• TASK PROMPT: Begin at the line containing "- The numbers" and stop at the line containing "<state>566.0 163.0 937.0"; copy those lines exactly, ends included, and nothing else.
*** DATA FOR THIS TASK
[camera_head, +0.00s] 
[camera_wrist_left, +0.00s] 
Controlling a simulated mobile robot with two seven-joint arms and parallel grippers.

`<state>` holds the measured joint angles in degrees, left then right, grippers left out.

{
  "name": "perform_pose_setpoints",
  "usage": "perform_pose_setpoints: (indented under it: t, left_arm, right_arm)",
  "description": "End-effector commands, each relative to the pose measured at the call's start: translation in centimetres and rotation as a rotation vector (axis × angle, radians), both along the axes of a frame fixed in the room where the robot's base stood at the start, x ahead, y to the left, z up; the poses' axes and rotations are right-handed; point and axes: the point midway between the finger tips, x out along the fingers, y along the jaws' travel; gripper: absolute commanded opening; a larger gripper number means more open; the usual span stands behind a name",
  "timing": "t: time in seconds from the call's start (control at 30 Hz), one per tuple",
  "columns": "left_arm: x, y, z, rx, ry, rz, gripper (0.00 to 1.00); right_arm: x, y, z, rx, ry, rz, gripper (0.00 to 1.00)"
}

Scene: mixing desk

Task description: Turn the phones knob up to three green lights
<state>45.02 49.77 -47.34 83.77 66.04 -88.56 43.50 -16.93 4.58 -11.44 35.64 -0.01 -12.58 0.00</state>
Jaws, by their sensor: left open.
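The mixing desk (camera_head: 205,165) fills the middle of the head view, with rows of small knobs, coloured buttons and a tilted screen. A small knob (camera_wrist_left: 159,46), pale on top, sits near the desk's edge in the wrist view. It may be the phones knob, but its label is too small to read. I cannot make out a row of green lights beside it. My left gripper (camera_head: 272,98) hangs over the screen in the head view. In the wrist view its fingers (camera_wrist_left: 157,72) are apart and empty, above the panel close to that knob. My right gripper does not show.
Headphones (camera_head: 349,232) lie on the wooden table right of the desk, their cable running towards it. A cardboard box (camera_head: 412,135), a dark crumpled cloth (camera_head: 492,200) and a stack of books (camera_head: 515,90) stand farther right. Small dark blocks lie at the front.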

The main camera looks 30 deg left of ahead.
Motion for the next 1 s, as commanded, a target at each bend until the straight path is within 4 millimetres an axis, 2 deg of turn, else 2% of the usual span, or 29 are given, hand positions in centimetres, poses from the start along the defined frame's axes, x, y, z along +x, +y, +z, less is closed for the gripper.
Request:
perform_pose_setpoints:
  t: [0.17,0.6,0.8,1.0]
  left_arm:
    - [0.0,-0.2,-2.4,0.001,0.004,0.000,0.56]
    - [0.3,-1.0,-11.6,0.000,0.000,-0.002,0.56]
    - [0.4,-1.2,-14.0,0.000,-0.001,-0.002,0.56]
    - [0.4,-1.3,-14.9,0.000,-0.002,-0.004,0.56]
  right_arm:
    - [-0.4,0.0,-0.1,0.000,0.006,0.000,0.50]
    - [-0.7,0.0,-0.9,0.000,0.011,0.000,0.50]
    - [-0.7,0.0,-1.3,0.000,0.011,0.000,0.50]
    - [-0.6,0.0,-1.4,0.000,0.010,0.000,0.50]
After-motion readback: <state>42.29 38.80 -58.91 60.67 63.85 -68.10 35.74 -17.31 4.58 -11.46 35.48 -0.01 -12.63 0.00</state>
******
*** DATA FOR THIS TASK
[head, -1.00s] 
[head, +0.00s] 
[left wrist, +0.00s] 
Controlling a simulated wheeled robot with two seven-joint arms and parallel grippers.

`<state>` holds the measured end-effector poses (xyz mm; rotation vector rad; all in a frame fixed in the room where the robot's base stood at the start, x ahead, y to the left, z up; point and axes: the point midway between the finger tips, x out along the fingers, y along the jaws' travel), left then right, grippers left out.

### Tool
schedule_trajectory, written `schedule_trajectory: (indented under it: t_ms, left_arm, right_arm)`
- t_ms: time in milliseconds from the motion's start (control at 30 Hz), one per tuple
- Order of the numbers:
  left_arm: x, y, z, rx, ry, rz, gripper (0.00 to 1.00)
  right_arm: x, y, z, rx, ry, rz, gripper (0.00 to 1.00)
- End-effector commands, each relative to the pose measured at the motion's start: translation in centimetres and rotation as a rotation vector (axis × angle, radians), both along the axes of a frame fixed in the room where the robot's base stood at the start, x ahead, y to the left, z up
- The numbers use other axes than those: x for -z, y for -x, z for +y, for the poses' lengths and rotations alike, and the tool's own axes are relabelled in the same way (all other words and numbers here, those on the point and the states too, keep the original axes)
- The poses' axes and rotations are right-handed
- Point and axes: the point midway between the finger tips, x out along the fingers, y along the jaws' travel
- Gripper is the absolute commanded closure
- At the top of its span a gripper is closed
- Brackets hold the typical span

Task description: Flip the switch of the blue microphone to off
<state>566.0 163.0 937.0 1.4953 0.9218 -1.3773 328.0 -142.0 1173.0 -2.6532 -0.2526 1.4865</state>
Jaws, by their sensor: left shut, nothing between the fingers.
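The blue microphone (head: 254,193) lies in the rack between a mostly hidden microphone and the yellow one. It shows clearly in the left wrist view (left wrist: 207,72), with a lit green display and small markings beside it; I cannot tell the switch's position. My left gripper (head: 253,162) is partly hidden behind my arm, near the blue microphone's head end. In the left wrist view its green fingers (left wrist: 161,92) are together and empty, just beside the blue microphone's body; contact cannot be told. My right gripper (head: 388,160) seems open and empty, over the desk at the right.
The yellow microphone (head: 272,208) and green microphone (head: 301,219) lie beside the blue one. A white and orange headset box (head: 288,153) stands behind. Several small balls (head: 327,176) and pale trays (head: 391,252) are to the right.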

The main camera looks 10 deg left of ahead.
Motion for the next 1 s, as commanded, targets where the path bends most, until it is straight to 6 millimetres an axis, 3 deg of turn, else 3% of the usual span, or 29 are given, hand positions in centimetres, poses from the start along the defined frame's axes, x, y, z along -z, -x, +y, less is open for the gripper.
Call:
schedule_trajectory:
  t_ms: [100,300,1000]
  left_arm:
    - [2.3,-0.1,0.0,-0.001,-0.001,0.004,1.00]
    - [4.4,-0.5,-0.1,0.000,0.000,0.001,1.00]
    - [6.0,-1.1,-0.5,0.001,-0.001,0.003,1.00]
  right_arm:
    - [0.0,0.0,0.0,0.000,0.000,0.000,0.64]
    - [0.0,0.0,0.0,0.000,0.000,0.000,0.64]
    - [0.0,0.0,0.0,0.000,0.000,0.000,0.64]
******
• RESPONSE TO THE EXERCISE:
- The numbers use other axes than those: x for -z, y for -x, z for +y, for the poses' lengths and rotations alike, and the tool's own axes are relabelled in the same way (all other words and numbers here, those on the point and the states too, keep the original axes)
- The poses' axes and rotations are right-handed
- Point and axes: the point midway between the finger tips, x out along the fingers, y along the jaws' travel
- Gripper is the absolute commanded closure
- At the top of its span a gripper is closed
- Brackets hold the typical span

Task description: Flip the switch of the blue microphone to off
<state>566.0 163.0 937.0 1.4953 0.9218 -1.3773 328.0 -142.0 1173.0 -2.6532 -0.2526 1.4865</state>

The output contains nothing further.